Fellow Since 2006
This description of Michal Smetanka's work was prepared when Michal Smetanka was elected to the Ashoka Fellowship in 2006.
Michal Smetanka is spurring local economic growth in marginalized communities of Slovakia by encouraging people to launch their own organizations and enterprises.
The New Idea
Michal is introducing a new bottom-up approach to economic development in some of the most impoverished regions of Slovakia. In communities where traditional state-implemented policies and development projects have failed, Michal helps individuals to organize, act, and create change for themselves. Although a significant portion of Michal’s target population consists of the disenfranchised Roma minority people, he works with broader populations, breaking down strong ethnic divisions in the process.
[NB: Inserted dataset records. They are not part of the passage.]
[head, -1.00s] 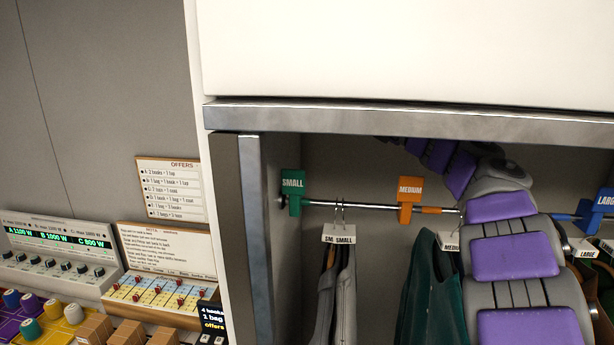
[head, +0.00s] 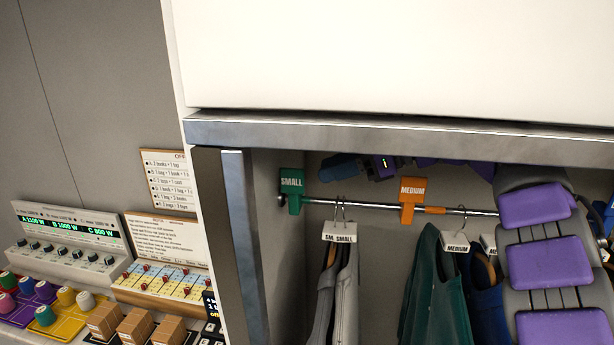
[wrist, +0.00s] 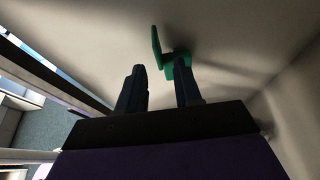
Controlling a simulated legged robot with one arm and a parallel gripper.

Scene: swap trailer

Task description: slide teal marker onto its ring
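The teal marker (head: 291,184), labelled SMALL, hangs on the metal rail near its left end. A small teal bit shows on the rail just right of it; I cannot tell whether this is its ring. My gripper (head: 335,168) is above and behind the rail, right of the marker, with its dark fingers pointing left. In the wrist view the two fingers (wrist: 160,82) stand apart with nothing between them. The teal marker (wrist: 172,62) shows there just beyond the fingertips, partly hidden behind the right finger.
The orange MEDIUM marker (head: 412,190) sits on the rail (head: 375,207) with an orange piece beside it. Grey, green and blue garments hang below on labelled hangers. A metal-edged shelf (head: 400,138) lies close above the arm. A counter with a sorting board (head: 165,283) stands left.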

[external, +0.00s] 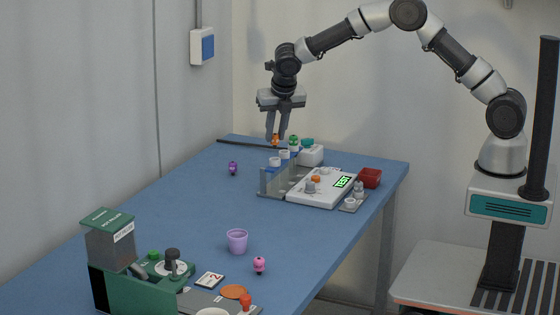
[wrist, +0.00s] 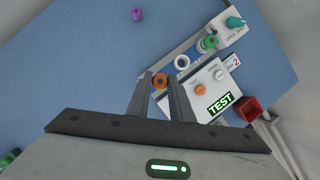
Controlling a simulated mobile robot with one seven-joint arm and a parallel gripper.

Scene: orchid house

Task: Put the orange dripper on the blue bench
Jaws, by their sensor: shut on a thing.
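The orange dripper (external: 275,141) is between the fingertips of my gripper (external: 277,136), which is shut on it. In the wrist view the dripper shows as an orange ring (wrist: 160,80) between the two fingers. My gripper points down and holds it above the far part of the blue bench (external: 200,200), near a small rack (external: 272,180). A green dripper (external: 293,141) stands close on the right.
A white device (external: 325,190) with a TEST display and a red box (external: 370,178) stand right of the rack. A purple dripper (external: 233,168), a lilac cup (external: 237,241), a pink dripper (external: 259,265) and a green machine (external: 135,285) are on the bench. The bench's left-middle is clear.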

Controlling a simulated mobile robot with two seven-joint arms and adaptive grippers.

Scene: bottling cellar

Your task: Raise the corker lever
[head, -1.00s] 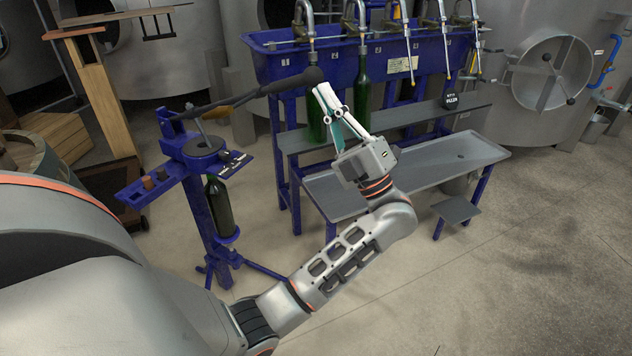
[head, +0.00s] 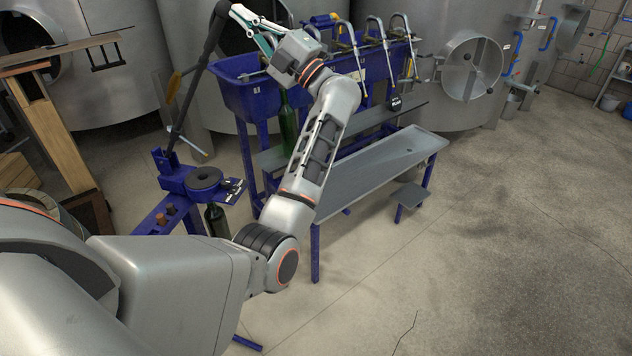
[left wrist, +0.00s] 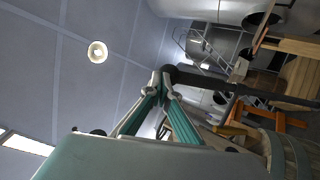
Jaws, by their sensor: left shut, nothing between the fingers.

A facilitator, communicator, manager, and connector, Michal encourages local communities to start new organizations and enterprises and then connects these organizations with each other and with the resources they need. His flexible and evolving array of approaches has resulted in community-based initiatives uniquely appropriate for their local context. So far, Michal’s work has generated sustainable and easily replicable employment centers, community centers, village enterprises, and a pilot housing project. A trusted community member respected by local authorities, Michal uses his position as advisor to all these organizations to ensure they work together. In doing so, he helps them understand their role in a much broader movement for change, and creates a new pattern for economic development in the region.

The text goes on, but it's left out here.